The biggest bank in the Western world has just come out and declared that the global economy is "already in a recession." (Reuters)

The biggest bank in the Western world has just come out and declared that the global economy is "already in a recession."

According to British banking giant HSBC, global trade is down 8.4 percent so far this year, and global GDP expressed in U.S. dollars is down 3.4 percent. So those that are waiting for the next worldwide economic recession to begin can stop waiting. It is officially here.

As you will see below, money is fleeing emerging markets at a blistering pace, major global banks are stuck with huge loans that will never be repaid, and it looks like a very significant worldwide credit crunch has begun.

Just a few days ago, I explained that the IMF, the U.N., the BIS and Citibank were all warning that a major economic crisis could be imminent. They aren't just making this stuff up out of thin air, but most Americans still seem to believe that everything is going to be just fine. The level of blind faith in the system that most people are demonstrating right now is absolutely astounding.

The numbers say that the global economy has not been in this bad shape since the devastating recession that shook the world in 2008 and 2009. According to HSBC, "we are already in a dollar recession":

Global trade is also declining at an alarming pace. According to the latest data available in June, the year on year change is -8.4 percent. To find periods of equivalent declines we only really find recessionary periods. This is an interesting point. On one metric we are already in a recession. ... GDP expressed in U.S. dollars is already negative to the tune of USD 1,37trn or -3.4 percent. That is, we are already in a dollar recession. 

Here is the chart that Zero Hedge posted along with the quote above. As you can see, the only time global GDP expressed in U.S. dollars has fallen faster in recent years was during the horrible recession of seven years ago:

But there are still a whole lot of incredibly clueless people running around out there claiming that "nothing is happening" even though more signs of trouble are erupting all around us every single day.

For instance, just today CNBC published an article titled "The U.S. is closer to deflation than you think," and Twitter just announced that it plans to lay off 8 percent of its entire workforce.

But of course the biggest problems are happening in "emerging markets" right now. The following is an excerpt from an article that was just published in a major British news source titled "The world economic order is collapsing and this time there seems no way out":

Now act three is beginning, but in countries much less able to devise measures to stop financial contagion and whose banks are more precarious. For global finance next flooded the so-called emerging market economies (EMEs), countries such as Turkey, Brazil, Malaysia, China, all riding high on sky-high commodity prices as the China boom, itself fuelled by wild lending, seemed never-ending. China manufactured more cement from 2010-13 than the US had produced over the entire 20th century. It could not last and so it is proving.

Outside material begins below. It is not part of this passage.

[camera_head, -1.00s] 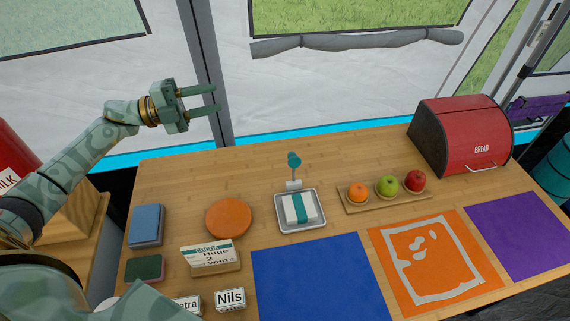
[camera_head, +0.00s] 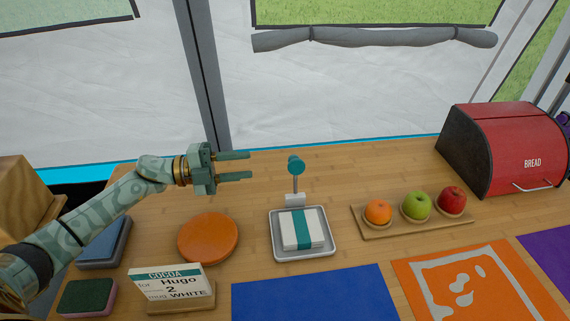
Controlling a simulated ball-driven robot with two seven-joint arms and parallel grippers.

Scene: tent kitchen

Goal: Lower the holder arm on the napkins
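The napkin holder (camera_head: 276,250) is a pale metal tray in the middle of the table. A stack of white napkins (camera_head: 288,232) with a teal band lies in it. My right gripper is not in view.
A board of fruit (camera_head: 455,222) and a red bread box (camera_head: 505,145) are to the right. A blue mat (camera_head: 315,295) lies in front. The table behind the tray is clear.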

China's banks are, in effect, bust: few of the vast loans they have made can ever be repaid, so they cannot now lend at the rate needed to sustain China's once super-high but illusory growth rates. China's real growth is now below that of the Mao years: The economic crisis will spawn a crisis of legitimacy for the deeply corrupt communist party. Commodity prices have crashed.

Money is flooding out of the EMEs, leaving overborrowed companies, indebted households and stricken banks, but EMEs do not have institutions such as the Federal Reserve or European Central Bank to knock up rescue packages. Yet these nations now account for more than half of global GDP. Small wonder the IMF is worried.